Problem to work on:
Print the listing in its entirety and exactly, leaving out images.

Provided material:
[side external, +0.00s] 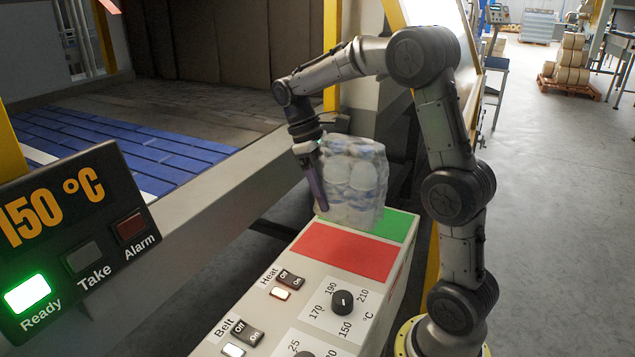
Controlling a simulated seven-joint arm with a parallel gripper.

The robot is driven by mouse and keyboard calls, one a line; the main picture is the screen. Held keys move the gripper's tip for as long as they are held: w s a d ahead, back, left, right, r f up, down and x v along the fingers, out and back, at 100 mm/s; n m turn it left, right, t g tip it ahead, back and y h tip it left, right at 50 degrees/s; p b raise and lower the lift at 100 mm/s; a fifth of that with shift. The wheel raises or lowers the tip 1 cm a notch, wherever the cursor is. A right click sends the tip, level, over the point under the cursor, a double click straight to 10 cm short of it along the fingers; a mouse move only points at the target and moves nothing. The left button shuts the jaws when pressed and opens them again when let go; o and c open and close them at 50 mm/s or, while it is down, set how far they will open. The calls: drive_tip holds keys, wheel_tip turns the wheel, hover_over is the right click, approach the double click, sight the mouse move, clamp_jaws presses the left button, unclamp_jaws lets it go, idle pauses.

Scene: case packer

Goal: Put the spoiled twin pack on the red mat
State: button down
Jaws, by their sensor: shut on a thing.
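The twin pack (358,180) is a block of pale bottles in clear, wrinkled wrap. My gripper (322,190) is shut on its left side and holds it upright. The pack is over the green mat (398,226) at the far end of the console, its lower edge close to the border with the red mat. I cannot tell whether its bottom touches the surface. The red mat (340,252) lies just nearer than the green one and is bare. The gripper's far finger is hidden behind the pack.
The console (235,300) has Heat and Belt switches and a temperature knob (343,302) in front of the red mat. A display panel (75,230) reads 150 °C with its green Ready lamp lit. A blue slatted conveyor (120,150) runs behind a grey rail at left.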

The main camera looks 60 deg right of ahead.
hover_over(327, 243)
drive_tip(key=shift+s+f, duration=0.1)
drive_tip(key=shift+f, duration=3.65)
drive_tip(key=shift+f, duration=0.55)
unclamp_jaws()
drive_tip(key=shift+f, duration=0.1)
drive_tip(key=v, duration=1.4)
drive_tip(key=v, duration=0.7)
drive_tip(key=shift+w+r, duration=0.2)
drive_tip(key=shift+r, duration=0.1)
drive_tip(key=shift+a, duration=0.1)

Finished answer:
[side external, +0.00s] 
Controlling a simulated seven-joint arm with a parallel gripper.

The robot is driven by mouse and keyboard calls, one a line; the main picture is the screen. Held keys move the gripper's tip for as long as they are held: w s a d ahead, back, left, right, r f up, down and x v along the fingers, out and back, at 100 mm/s; n m turn it left, right, t g tip it ahead, back and y h tip it left, right at 50 degrees/s; p b raise and lower the lift at 100 mm/s; a fifth of that with shift. The wheel raises or lowers the tip 1 cm a notch, wherever the cursor is. A right click sends the tip, level, over the point under the cursor, a double click straight to 10 cm short of it along the fingers; a mouse move only points at the target and moves nothing. The left button shuts the jaws when pressed and opens them again when let go; o and c open and close them at 50 mm/s or, while it is down, set how far they will open. The calls: drive_tip holds keys, wheel_tip turns the wheel, hover_over is the right click, approach the double click, sight the mouse move, clamp_jaws presses the left button, unclamp_jaws lets it go, idle pauses.

Scene: case packer

Goal: Put the spoiled twin pack on the red mat
State: button down
Jaws, by their sensor: shut on a thing.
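The twin pack (358,180) is a block of pale bottles in clear, wrinkled wrap. My gripper (322,190) is shut on its left side and holds it upright. The pack is over the green mat (398,226) at the far end of the console, its lower edge close to the border with the red mat. I cannot tell whether its bottom touches the surface. The red mat (340,252) lies just nearer than the green one and is bare. The gripper's far finger is hidden behind the pack.
The console (235,300) has Heat and Belt switches and a temperature knob (343,302) in front of the red mat. A display panel (75,230) reads 150 °C with its green Ready lamp lit. A blue slatted conveyor (120,150) runs behind a grey rail at left.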

The main camera looks 60 deg right of ahead.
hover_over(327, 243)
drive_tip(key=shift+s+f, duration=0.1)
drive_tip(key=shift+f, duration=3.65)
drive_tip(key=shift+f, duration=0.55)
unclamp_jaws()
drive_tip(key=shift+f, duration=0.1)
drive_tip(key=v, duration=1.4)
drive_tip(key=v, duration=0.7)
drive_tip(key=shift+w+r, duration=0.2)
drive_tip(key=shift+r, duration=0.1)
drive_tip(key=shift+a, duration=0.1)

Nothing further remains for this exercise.